Deciphering water color
Fall fishing for crappie can be a time of feast or famine, as water temperatures begin to drop and other factors — lake levels, water flows and baitfish migrations — come into focus.
One thing that many crappie anglers may overlook is the color of the water, or more specifically, the clarity of the water.
Kent Driscoll, a Mississippi-based crappie pro, said water color often dictates how active crappie will be, how tight they’ll hold to cover, and what bait colors they’re most likely to hit.
“It’s kind of the reverse of the spring, when crappie are anxious for warmer water to flow in” said Driscoll, a pro staffer for B’n’M Poles. “In the fall, the main body water is practically dead; it’s hot, there’s no oxygen and water washing in from a creek is like a fresh breeze on a hot day.”

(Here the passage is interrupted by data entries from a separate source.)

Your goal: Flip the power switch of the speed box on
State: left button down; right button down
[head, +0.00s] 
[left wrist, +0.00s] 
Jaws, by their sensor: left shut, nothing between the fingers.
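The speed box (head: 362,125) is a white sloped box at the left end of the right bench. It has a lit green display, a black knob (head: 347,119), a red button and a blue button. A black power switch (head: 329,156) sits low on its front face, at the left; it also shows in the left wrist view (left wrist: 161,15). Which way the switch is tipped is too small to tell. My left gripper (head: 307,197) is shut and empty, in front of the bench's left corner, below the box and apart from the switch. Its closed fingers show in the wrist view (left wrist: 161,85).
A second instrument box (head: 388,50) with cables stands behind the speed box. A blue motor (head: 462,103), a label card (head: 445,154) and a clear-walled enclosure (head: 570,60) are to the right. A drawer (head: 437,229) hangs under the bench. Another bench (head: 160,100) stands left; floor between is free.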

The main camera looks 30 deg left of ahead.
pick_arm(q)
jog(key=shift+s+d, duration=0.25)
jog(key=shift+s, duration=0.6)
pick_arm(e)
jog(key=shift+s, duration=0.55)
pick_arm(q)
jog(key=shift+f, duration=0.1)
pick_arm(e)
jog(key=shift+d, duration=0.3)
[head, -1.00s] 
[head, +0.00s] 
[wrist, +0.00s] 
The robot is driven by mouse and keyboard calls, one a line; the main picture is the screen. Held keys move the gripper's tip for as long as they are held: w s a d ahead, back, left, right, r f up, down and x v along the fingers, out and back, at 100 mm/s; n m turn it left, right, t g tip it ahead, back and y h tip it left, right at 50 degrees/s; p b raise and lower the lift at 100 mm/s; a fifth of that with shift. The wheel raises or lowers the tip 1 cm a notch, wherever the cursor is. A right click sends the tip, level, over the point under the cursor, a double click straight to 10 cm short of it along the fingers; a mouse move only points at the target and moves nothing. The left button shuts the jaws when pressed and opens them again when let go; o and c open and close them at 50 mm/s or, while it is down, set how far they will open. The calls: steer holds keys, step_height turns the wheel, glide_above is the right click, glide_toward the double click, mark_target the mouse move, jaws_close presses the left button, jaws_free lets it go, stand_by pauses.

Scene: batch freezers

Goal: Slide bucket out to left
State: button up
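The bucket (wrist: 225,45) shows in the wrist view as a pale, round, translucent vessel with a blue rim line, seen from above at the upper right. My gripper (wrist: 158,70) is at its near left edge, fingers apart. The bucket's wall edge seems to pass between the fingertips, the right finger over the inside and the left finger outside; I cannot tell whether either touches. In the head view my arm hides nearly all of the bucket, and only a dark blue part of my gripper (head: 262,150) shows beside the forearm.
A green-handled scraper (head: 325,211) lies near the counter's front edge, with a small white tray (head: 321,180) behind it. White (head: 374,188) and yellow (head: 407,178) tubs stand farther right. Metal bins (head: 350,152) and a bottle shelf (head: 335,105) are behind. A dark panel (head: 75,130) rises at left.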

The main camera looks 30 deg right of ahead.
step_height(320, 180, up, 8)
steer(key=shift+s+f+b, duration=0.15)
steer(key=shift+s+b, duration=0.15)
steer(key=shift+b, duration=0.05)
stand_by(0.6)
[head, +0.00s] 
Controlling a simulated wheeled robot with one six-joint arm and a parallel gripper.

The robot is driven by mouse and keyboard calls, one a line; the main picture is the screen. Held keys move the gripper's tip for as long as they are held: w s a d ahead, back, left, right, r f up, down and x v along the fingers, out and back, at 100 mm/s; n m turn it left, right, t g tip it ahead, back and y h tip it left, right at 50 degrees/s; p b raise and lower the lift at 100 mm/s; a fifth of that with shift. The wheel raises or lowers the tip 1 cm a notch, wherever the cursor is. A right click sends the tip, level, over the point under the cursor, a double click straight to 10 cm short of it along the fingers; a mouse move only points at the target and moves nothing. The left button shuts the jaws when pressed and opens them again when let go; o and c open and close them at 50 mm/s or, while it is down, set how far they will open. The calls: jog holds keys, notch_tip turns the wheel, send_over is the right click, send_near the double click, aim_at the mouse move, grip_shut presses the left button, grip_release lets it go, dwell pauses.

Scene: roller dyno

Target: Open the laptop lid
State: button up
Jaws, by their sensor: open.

Driscoll said crappie view water color as a form of cover. Fish tend to venture further out, and more importantly, further up, away from brush piles and tree tops, and they will actually suspend pretty shallow. That makes them easier pickings for crappie anglers.
The old adage of bright colors for bright days and dark colors for dark days isn’t always the best in conditions where water color varies throughout a body of water. Driscoll does like pink, red and chartreuse, and there are days when a jighead with a built in spinner blade is worth it’s weight in gold.
To find what the fish prefer, Driscoll says you have to show it to them. He also has to consider that the muddy water he’s seeking will have a definite effect on what jig colors crappie are going to hit.
“I’ll fish all different bright colors and jighead/body combinations until I catch a fish,” he said. “Then, I might run two of that color or combination. Before long, I’ve got the day’s color combination down to just one, two or maybe three, and the catch rates are getting better as I hone in on what they want.”